▶ [SOURCE DATA]

- - - -

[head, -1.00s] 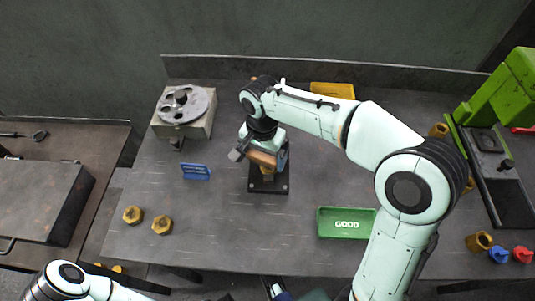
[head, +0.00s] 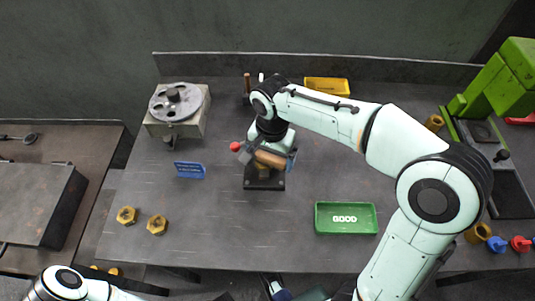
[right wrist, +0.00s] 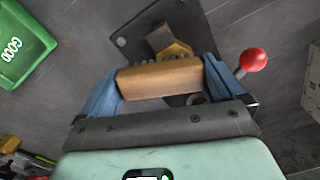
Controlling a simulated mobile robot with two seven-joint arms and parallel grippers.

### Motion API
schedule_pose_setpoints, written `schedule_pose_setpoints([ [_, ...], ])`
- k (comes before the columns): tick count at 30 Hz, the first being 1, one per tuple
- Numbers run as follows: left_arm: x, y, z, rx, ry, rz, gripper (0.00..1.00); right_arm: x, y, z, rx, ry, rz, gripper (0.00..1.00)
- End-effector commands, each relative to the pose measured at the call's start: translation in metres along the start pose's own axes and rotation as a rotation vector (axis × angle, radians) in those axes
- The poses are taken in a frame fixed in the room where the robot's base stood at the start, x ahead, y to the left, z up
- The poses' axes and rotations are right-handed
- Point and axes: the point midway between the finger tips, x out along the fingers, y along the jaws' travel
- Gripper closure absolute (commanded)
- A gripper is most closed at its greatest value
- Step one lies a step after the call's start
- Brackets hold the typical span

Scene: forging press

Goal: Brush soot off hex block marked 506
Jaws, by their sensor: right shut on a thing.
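My right gripper (head: 270,158) is shut on a brush with a wooden body (right wrist: 160,77). Its blue fingers clasp the brush's two ends in the right wrist view. A row of dark bristle tufts shows along the brush's far edge. A brass hex block (right wrist: 178,50) sits just beyond the bristles, over the dark fixture plate (right wrist: 135,40); the brush partly covers it. I cannot tell whether the bristles touch it, and no number is readable. In the head view the fixture (head: 264,184) is under the gripper.
A red-knobbed lever (right wrist: 252,60) stands close beside one finger. The green GOOD tray (head: 346,231), blue sign (head: 190,170), two brass hex pieces (head: 126,215) (head: 157,225), yellow tray (head: 327,87) and wheel-topped unit (head: 176,103) surround the fixture. The front middle of the bench is clear.

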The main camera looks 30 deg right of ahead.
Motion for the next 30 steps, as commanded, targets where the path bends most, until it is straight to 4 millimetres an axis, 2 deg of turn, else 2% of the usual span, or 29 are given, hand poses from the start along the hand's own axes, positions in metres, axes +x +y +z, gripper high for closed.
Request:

- - - -

▶ [WHAT TO DO] Word for word, quote the full listing, omitting every picture.

▶ [ANSWER TO THIS TASK]
[head, -1.00s] 
[head, +0.00s] 
[right wrist, +0.00s] 
Controlling a simulated mobile robot with two seven-joint arms and parallel grippers.

### Motion API
schedule_pose_setpoints, written `schedule_pose_setpoints([ [_, ...], ])`
- k (comes before the columns): tick count at 30 Hz, the first being 1, one per tuple
- Numbers run as follows: left_arm: x, y, z, rx, ry, rz, gripper (0.00..1.00); right_arm: x, y, z, rx, ry, rz, gripper (0.00..1.00)
- End-effector commands, each relative to the pose measured at the call's start: translation in metres along the start pose's own axes and rotation as a rotation vector (axis × angle, radians) in those axes
- The poses are taken in a frame fixed in the room where the robot's base stood at the start, x ahead, y to the left, z up
- The poses' axes and rotations are right-handed
- Point and axes: the point midway between the finger tips, x out along the fingers, y along the jaws' travel
- Gripper closure absolute (commanded)
- A gripper is most closed at its greatest value
- Step one lies a step after the call's start
- Brackets hold the typical span

Scene: forging press

Goal: Brush soot off hex block marked 506
Jaws, by their sensor: right shut on a thing.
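My right gripper (head: 270,158) is shut on a brush with a wooden body (right wrist: 160,77). Its blue fingers clasp the brush's two ends in the right wrist view. A row of dark bristle tufts shows along the brush's far edge. A brass hex block (right wrist: 178,50) sits just beyond the bristles, over the dark fixture plate (right wrist: 135,40); the brush partly covers it. I cannot tell whether the bristles touch it, and no number is readable. In the head view the fixture (head: 264,184) is under the gripper.
A red-knobbed lever (right wrist: 252,60) stands close beside one finger. The green GOOD tray (head: 346,231), blue sign (head: 190,170), two brass hex pieces (head: 126,215) (head: 157,225), yellow tray (head: 327,87) and wheel-topped unit (head: 176,103) surround the fixture. The front middle of the bench is clear.

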The main camera looks 30 deg right of ahead.
Motion for the next 30 steps, as commanded, targets where the path bends most, until it is straight to 4 millimetres an axis, 2 deg of turn, else 2% of the usual span, or 29 are given, hand poses from the start along the hand's own axes, positions in metres, axes +x +y +z, gripper high for closed.
Request:

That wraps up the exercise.